Là, en effet, est entre nous la dissidence, et il faut oser l’articuler. Il croit à une transfiguration et à une régénération complète ; là où je ne vois guère qu’une métamorphose. Un spirituel et sage moraliste, Saint-Évremond, qui avait vu en son temps bien des conversions de femmes du grand monde, a écrit d’agréables pages pour expliquer et démêler les secrets motifs et les ressorts qu’il continuait de suivre sous ces changemens[1]. Une vie comme celle de Mme de Krüdner, et de la façon dont vient de l’écrire M. Eynard, serait la pièce à l’appui la plus commode dans laquelle un moraliste de l’école de Saint-Évremond et de Fontenelle trouverait à justifier son point de vue. Voici, j’imagine, à peu près comme il raisonnerait, et j’emprunterai le plus que je pourrai les paroles mêmes des maîtres :

« Les dames galantes qui se donnent à Dieu lui donnent ordinairement une ame inutile qui cherche de l’occupation, et leur dévotion se peut nommer une passion nouvelle, où un cœur tendre, qui croit être repentant, ne fait que changer d’objet à son amour[2].

« À qui voyons-nous quitter le vice dans le temps qu’il flatte son imagination, dans le temps qu’il se montre avec des agrémens et qu’il fait goûter des délices ? On le quitte lorsque ses charmes sont usés et qu’une habitude ennuyeuse nous a fait tomber insensiblement dans la langueur. Ce n’est donc point ce qui plaisait qu’on quitte en changeant de vie, c’est ce qu’on ne pouvait plus souffrir ; et alors le sacrifice qu’on fait à Dieu, c’est de lui offrir des dégoûts dont on cherche, à quelque prix que ce soit, à se défaire[3].

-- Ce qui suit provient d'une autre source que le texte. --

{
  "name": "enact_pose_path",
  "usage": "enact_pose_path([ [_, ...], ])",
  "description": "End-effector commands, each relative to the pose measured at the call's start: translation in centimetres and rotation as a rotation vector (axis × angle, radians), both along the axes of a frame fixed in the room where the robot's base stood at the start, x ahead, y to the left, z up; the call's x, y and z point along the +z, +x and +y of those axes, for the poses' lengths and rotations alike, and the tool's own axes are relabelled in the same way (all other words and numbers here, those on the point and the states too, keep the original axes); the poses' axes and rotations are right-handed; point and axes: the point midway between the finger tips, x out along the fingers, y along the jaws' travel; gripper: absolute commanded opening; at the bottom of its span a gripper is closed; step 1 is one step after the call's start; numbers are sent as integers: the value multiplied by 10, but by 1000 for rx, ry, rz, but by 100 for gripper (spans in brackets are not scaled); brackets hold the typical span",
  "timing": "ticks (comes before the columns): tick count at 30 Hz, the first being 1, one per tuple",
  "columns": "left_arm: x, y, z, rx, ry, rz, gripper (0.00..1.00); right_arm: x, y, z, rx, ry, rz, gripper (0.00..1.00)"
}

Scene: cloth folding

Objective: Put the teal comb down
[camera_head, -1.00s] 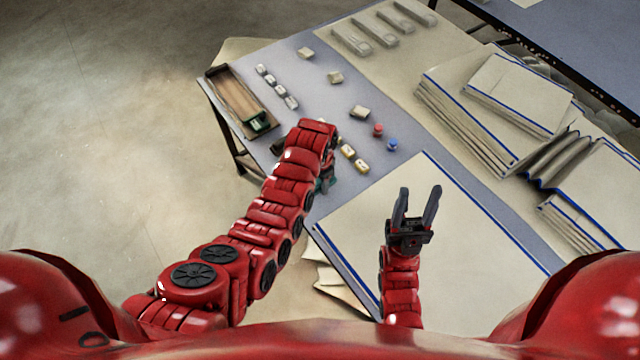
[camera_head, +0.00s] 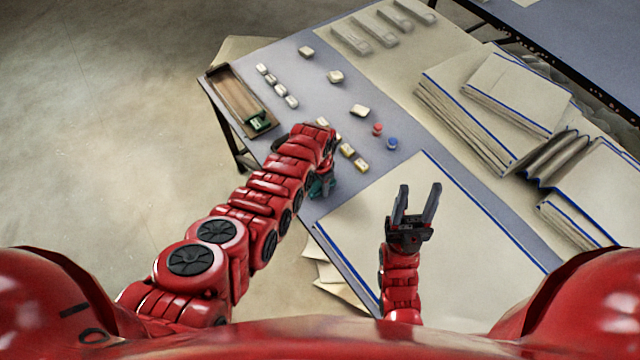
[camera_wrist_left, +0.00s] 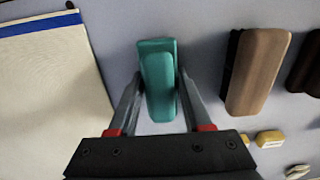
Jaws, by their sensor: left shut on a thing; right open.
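The teal comb (camera_wrist_left: 158,80) is between the fingers of my left gripper (camera_wrist_left: 160,100) in the left wrist view, and the fingers are shut on it. In the head view, a bit of the teal comb (camera_head: 320,187) shows beside my left gripper (camera_head: 326,180), low over the table's near left part; the arm hides most of both. I cannot tell whether the comb touches the table. My right gripper (camera_head: 415,205) is open and empty above the large cream cloth with a blue edge.
The grey-blue table (camera_head: 310,80) holds a brown tray (camera_head: 238,98) with a green item at the left. A brown block (camera_wrist_left: 256,72) lies right of the comb in the wrist view. The cream cloth (camera_head: 350,230) and folded stacks (camera_head: 465,120) take up the right side. Small white blocks lie behind.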

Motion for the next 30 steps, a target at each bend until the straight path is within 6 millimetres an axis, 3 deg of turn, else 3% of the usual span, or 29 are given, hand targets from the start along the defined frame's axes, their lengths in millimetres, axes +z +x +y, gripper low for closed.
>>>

« La patience, a-t-on, dit[4], est l’art d’espérer. L’art du bonheur dans la dévotion est de se donner une dernière illusion plus longue que la vie, et dont on ne puisse se détromper avant la mort.

« La vie ordinaire des hommes est semblable à celle des saints : ils recherchent tous leur satisfaction, et ne diffèrent qu’en l’objet où ils

  1. Voir, dans les Œuvres de Saint-Évremond, la Lettre à une dame galante qui vouloit devenir dévote, et le petit Essai Que la dévotion est le dernier de nos amours.
  2. Saint-Évremond.
  3. Saint-Évremond.
  4. Vauvenargues.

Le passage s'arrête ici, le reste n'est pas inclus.